Historical Representations of the African Body
Finally, it is important to consider ideologies behind some images presented by popular culture as a primary depiction and representation of the African body in media. When discussing the representation of the native African woman in popular culture and media, anthropologist Aleksandar Bošković, recalls an 1898 National Geographic advertisement. The advert featured an image involving a half-naked African woman with a focus on her body. This example lends itself to the discussion on body politics in popular culture, because it highlights the regard and metaphorical ideals related to the native African body. Looking blandly at the camera, the woman is standing right next to her husband, and they are both (as the natives should be) naked from the waist up.
The caption under the photograph is truly informative: ‘These people are of dark bronze hue, and have good athletic figure. The advertisement reflects an age old depiction of the African native as somewhat animalist, hypersexual and subhuman; a colonial sentiment that once assigned the African native to a category of “other”. Given that the advertisement was the first photograph image of a semi-nude African woman, Bošković describes the advert as having been: “an inauguration of a certain way of representing “native” women or “women of color” (178).

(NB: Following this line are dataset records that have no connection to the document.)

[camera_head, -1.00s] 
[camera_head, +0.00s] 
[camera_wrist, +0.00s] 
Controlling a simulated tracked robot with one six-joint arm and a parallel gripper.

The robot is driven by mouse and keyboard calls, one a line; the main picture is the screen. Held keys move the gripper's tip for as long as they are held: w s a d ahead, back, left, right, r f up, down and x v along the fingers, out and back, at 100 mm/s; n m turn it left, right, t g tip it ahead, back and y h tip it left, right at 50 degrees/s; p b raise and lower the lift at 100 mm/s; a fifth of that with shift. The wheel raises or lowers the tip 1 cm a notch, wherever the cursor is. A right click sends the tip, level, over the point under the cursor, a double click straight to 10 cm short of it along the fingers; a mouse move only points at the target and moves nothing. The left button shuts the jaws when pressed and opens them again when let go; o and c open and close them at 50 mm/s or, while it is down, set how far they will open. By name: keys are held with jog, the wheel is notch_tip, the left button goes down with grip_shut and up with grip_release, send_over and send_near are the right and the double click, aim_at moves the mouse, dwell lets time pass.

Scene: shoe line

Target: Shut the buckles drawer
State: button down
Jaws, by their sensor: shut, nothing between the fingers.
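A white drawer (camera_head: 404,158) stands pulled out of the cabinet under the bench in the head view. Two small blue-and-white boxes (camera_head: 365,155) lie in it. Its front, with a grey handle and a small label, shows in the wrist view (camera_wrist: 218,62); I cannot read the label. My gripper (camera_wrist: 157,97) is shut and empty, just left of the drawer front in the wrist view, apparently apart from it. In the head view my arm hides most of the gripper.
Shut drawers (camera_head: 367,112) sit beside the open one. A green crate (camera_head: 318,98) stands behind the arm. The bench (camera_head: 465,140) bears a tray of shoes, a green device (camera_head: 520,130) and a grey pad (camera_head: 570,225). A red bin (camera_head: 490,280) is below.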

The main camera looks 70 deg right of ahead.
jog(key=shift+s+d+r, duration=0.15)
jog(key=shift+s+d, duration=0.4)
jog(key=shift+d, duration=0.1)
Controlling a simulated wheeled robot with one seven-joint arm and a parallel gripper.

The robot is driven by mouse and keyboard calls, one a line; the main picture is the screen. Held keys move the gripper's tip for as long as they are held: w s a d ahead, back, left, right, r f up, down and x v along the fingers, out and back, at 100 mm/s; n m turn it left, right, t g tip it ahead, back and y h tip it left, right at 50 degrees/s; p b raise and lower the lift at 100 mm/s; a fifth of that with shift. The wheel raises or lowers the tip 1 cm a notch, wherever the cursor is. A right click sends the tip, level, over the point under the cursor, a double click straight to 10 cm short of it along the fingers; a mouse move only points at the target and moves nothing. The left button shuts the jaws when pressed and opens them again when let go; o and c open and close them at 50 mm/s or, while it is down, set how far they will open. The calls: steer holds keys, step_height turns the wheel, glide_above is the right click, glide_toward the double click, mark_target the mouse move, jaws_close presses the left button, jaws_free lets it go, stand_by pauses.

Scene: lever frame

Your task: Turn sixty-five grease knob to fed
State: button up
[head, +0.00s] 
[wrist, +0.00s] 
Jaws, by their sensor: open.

Adjacent to this conception is a similar sentiment and depiction relevant to the African male body that Bošković notes as being a sentiment stemming from early colonialism when Europeans first arrived in Africa. According to Bošković, historically speaking, when early western colonialists first arrived on the African continent they perceived ‘African culture’ as being very uninhibited in terms of its expressions of sexuality (179), as a result of this perception- the generated opinion by the Western colonialists towards the African natives was that the natives were sexually uninhibited: “On the one hand, the imagined sexuality of African men was perceived as dangerous and threatening - coming from the (perceived) promiscuous cultural background, they were imagined to be totally superior to the white men (myth of the black lover with huge penis)” (179).
Similarly, the view generated of the native African women was that: “they were perceived as ‘easy’ and ‘willing’” (Bošković 179). It can be argued that it is these colonialist sentiments that may have contributed towards the often hyper sexualized archetype image of the Black woman in present day popular culture, as seen in media and on entertainment platforms - especially music videos and in rap/hip-hop culture. Bošković’s reading presents and confirms the claim that: “the ‘Africa’ has served as a metaphor for the exotic, different, mysterious other” (178).